• RAW DATA:
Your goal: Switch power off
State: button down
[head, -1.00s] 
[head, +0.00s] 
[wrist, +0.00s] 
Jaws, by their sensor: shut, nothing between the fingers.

• DIRECTION: Extract all of the data shown above and repeat it verbatim.

• WRITTEN RESPONSE:
Your goal: Switch power off
State: button down
[head, -1.00s] 
[head, +0.00s] 
[wrist, +0.00s] 
Jaws, by their sensor: shut, nothing between the fingers.

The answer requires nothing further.